The founding of an owned-media title
In 1952, four years after the first car bearing the Porsche name received its operating permit, the company published the inaugural issue of Christophorus. The magazine was conceived by Richard von Frankenberg, head of the young press and publicity department in Zuffenhausen, and designed by graphic artist Erich Strenger. Von Frankenberg, who was simultaneously building the Porsche corporate archive and writing the early company history, proposed the name Christophorus after Saint Christopher, the patron saint of travellers and a recurring motif in European driving culture.
The first edition combined motorsport reportage, technical explanation, and travel writing. The print run was small and circulated primarily to owners and dealers, but the editorial ambition was higher than the format of a typical customer mailing. Von Frankenberg wrote with the assumption that the reader was both a Porsche owner and a literate enthusiast, an editorial choice that distinguished the publication from the dealer bulletins of the period.
Erich Strenger's design system
Strenger met von Frankenberg in a Stuttgart cinema in 1950 and began working with Porsche shortly after. By the time Christophorus launched, Strenger had also become the lead designer of Porsche's racing posters and brand graphics. His editorial design favoured measured typography and photographic essays over advertising visuals, an approach that established Porsche communication as something closer to an editorial title than a corporate brochure.
Strenger applied a consistent visual hierarchy across cover and interior pages, with restrained use of colour and a typographic discipline that paralleled his racing poster work. Each issue carried the magazine's name in a hand-drawn lettering that became one of the brand's recognisable typographic signatures. The visual continuity between Strenger's posters and the magazine produced an integrated brand world long before such cross-platform discipline became standard in automotive marketing.
The editorial template
The magazine's editorial template treated the brand voice as a long-form discipline. Articles ranged from motorsport reports written by von Frankenberg, who was himself a successful Porsche racing driver, to travel essays describing routes through the Alps and the south of France. Technical features explained engineering decisions in terms accessible to the general reader, drawing on Porsche's racing programme as a source of editorial material rather than as a separate communication channel.
The title was published consecutively from issue 1 onward, with each edition numbered sequentially regardless of year. By the early 1960s, Christophorus had become a reference for owners and a documentary record of Porsche history, accumulating a back catalogue that the company subsequently used as a primary source for its anniversary publications. Each issue functioned as both contemporary brand communication and an archival entry that would inform future Porsche storytelling.
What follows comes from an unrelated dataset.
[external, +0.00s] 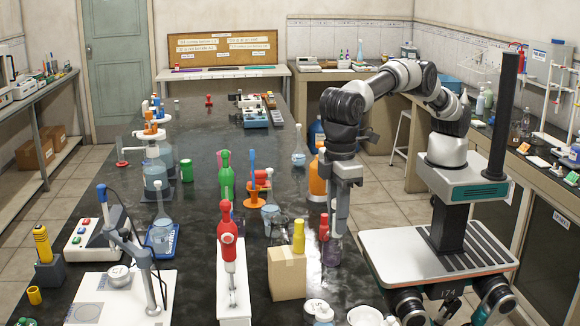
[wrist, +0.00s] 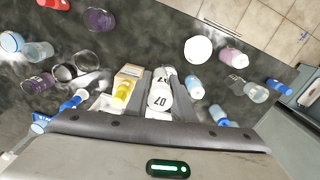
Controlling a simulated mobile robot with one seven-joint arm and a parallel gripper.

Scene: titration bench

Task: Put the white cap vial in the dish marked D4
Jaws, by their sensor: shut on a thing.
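My gripper (external: 337,233) points down over the right side of the black bench, beside the cardboard box. In the wrist view, my gripper (wrist: 161,88) is shut on a white-topped thing, the white cap vial (wrist: 160,97), with dark characters on it that look like 07. Its lower part is hidden. In the external view I cannot clearly make out the held vial. White round dishes stand near the bench's front edge, one at the lower right (external: 365,316). No D4 mark is readable, so I cannot tell which dish bears it.
The cardboard box (external: 287,274) with a yellow bottle (external: 298,236) stands close left of my gripper. A purple-tinted glass vessel (external: 332,251) stands just below it. A red bottle (external: 228,250), an orange bottle (external: 317,178) and glassware crowd the bench. Bare black surface shows left of centre.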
The magazine as a brand instrument
For Porsche, Christophorus served a function that few automotive brands had attempted. The publication operated as a long-term brand asset that did not depend on advertising performance or sales targets to justify its existence. Its readership was self-selected and engaged, and its editorial integrity allowed Porsche to develop a brand voice that subsequent product launches and racing communications could rely upon. The magazine became part of the ownership experience, alongside the car itself, the dealer relationship, and the racing programme.
The decision to invest in editorial-quality content from the early 1950s shaped the broader Porsche communication infrastructure. The discipline of producing a quarterly publication required the company to maintain a permanent press team, archive systems, and photographic documentation, all of which became standard institutional capacities. By the 1970s, Porsche had built one of the most developed corporate archives in the European automotive industry, much of it traceable to the early Christophorus operation.
Long-term continuity
The magazine continued to appear without interruption through the second half of the 20th century and into the 21st. By the 2010s, Christophorus distributed approximately 100 pages four times a year in eleven languages, including German, English, French, Italian, Spanish, Portuguese, Russian, Chinese, Japanese, Polish, and Korean. The print version continued in parallel with a digital edition that hosted longer-form articles, video content, and the magazine's archive.
The Christophorus model influenced subsequent customer magazines across the automotive industry. Mercedes-Benz, BMW, and Ferrari all developed editorial publications during the second half of the 20th century, each inheriting elements of the format that von Frankenberg and Strenger had established. None matched the continuous numbering and the editorial range of the original Porsche title, which by 2024 had passed issue 410, an editorial achievement that few corporate publications in any industry have sustained.
The launch of Christophorus in 1952 stands as an early example of branded content as a strategic discipline. It treated the customer as a reader rather than a target, and it produced a publication that has outlived most of the marketing campaigns that surrounded it.